Nessuna riforma della polizia ha la possibilità di modificare questa funzione dell’apparato repressivo capitalista. È questo ciò che alimenta il legittimo odio dei giovani nei confronti della polizia e il desiderio di eliminarla che è alla base della rivendicazione di abolirla. Ma il governo capitalista e imperialista di Biden, per quanta pressione possa essere esercitata su di esso, non realizzerà alcuna riforma che cambi la funzione sociale della polizia, né tampoco intende abolirla rinunciando così a uno strumento fondamentale per mantenere in funzione i meccanismi dello sfruttamento. A Minneapolis, nel vivo delle proteste, il consiglio comunale ha dichiarato che avrebbe eliminato il corpo di polizia sostituendolo con una forza comunitaria. Non appena sono cambiati i rapporti di forza nelle strade, il progetto è stato immediatamente abbandonato.

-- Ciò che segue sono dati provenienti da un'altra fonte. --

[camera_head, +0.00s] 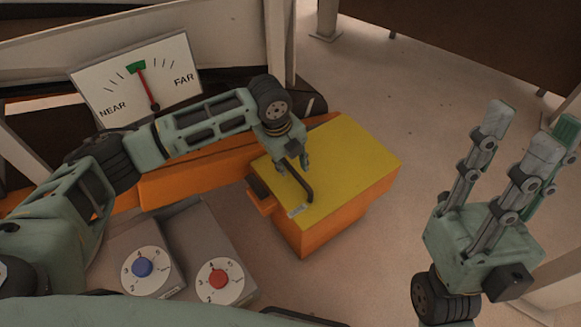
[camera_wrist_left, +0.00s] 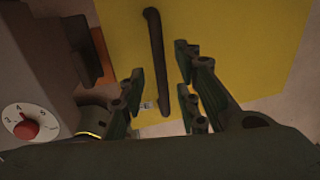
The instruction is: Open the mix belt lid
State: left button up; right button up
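The yellow lid (camera_head: 345,170) lies flat and closed on an orange box (camera_head: 325,228) in the head view; it also fills much of the left wrist view (camera_wrist_left: 240,45). A dark bar handle (camera_head: 300,184) stands on the lid's left part, and it runs lengthwise in the left wrist view (camera_wrist_left: 157,60). My left gripper (camera_head: 293,168) is just above the lid at the handle. In the left wrist view its fingers (camera_wrist_left: 160,95) are apart, one side on each side of the handle, with gaps visible. My right gripper (camera_head: 530,130) is raised at the right, empty, fingers spread.
A dial gauge (camera_head: 135,80) marked NEAR and FAR stands at the back left, its red needle near the green mark. Two grey boxes carry a blue knob (camera_head: 143,267) and a red knob (camera_head: 219,279) at the lower left. The floor (camera_head: 440,90) right of the box is clear.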

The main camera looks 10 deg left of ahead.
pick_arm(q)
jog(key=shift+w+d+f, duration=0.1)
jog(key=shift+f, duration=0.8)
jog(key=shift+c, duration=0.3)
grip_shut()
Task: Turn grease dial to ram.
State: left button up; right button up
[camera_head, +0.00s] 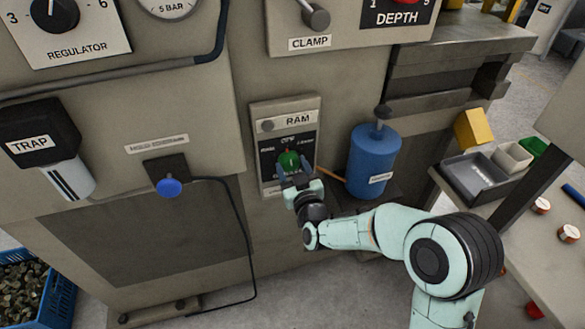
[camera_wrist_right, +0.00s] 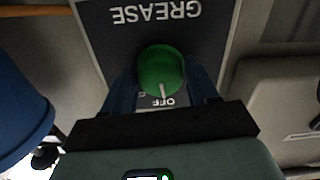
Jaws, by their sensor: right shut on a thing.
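The grease dial (camera_head: 289,160) is a round green knob on a dark plate of the panel (camera_head: 284,104) whose upper label reads RAM. OFF is printed above the dial, with small blurred words on either side. In the right wrist view, where the lettering is upside down, the dial (camera_wrist_right: 160,66) has a white pointer mark aimed at OFF. My right gripper (camera_head: 293,174) is shut on the dial, one blue finger on each side of it. The word GREASE shows clearly in the wrist view and is mostly covered in the head view. My left gripper is out of view.
A blue canister (camera_head: 372,160) stands just right of the panel, close to my right arm. A blue knob (camera_head: 169,187) with a black cable sits to the left. A grey tray (camera_head: 471,171) and small boxes lie on the right-hand table.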

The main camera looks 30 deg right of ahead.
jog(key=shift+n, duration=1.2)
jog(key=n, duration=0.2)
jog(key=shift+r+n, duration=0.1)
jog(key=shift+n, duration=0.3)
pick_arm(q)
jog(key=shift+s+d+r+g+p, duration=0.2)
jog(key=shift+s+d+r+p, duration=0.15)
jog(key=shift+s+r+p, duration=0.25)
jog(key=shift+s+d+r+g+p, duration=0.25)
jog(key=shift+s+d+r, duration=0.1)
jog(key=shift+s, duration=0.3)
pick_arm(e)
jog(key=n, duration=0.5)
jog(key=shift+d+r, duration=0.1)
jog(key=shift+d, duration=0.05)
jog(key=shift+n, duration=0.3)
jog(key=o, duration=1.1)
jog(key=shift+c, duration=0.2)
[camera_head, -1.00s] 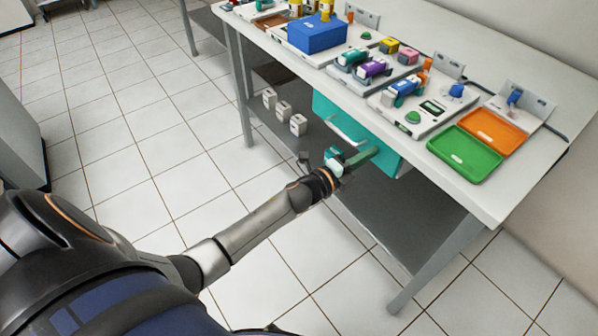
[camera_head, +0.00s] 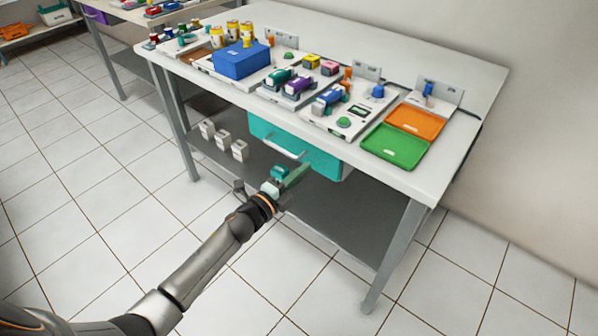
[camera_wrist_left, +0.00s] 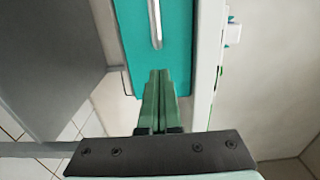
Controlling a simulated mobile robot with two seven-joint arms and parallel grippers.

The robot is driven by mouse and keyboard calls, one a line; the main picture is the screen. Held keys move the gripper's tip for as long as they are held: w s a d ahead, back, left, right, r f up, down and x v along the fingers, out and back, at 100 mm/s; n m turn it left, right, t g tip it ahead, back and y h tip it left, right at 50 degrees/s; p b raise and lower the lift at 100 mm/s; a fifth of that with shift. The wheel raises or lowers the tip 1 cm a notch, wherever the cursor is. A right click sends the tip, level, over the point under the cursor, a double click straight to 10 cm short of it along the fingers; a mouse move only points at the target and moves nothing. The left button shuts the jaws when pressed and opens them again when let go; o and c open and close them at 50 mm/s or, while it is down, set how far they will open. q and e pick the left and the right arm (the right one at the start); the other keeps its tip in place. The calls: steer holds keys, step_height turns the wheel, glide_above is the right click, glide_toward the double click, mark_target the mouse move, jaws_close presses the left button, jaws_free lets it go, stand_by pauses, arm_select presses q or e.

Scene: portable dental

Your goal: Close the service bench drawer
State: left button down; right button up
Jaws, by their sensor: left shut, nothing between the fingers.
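The service bench (camera_head: 440,170) is white-topped on grey legs. Its teal drawer (camera_head: 322,161) hangs under the top, with a pale bar handle (camera_head: 277,147) on the front. How far the drawer stands out is hard to tell. In the left wrist view the drawer front (camera_wrist_left: 185,45) and handle (camera_wrist_left: 155,22) lie just beyond the fingertips. My left gripper (camera_head: 304,170) is shut and empty, its green fingers pointing at the drawer front, right of the handle in the head view. The fingers also show in the wrist view (camera_wrist_left: 159,74); contact cannot be told. My right gripper is not in view.
A blue box (camera_head: 241,61), several small devices, an orange tray (camera_head: 415,121) and a green tray (camera_head: 394,146) stand on the bench top. Several white blocks (camera_head: 239,150) sit on the grey lower shelf (camera_head: 345,218). Tiled floor in front is open.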

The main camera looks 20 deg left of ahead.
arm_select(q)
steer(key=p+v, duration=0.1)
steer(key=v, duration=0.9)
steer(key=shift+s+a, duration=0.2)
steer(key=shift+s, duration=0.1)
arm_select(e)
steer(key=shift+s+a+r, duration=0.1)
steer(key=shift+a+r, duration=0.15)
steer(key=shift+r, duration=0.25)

La rivolta antirazzista ha ottenuto che Chauvin fosse condannato. Ha rappresentato un fattore decisivo per la sconfitta politica ed elettorale di Trump, nonché una fonte di ispirazione per i combattenti di tutto il mondo. I frutti di questa battaglia non sono ancora stati colti e molte altre lotte ci attendono. Quello della distruzione della polizia è un compito rivoluzionario che solo i lavoratori, i giovani e le comunità oppresse potranno portare avanti nella misura in cui riusciranno a costruire le proprie organizzazioni politiche e a difendersi dalla violenza dei capitalisti e dei loro governi: in ultima analisi, instaurando un potere operaio e popolare. Solo allora potremo dire che è stata fatta giustizia per le vittima di questo sistema di oppressione e sfruttamento.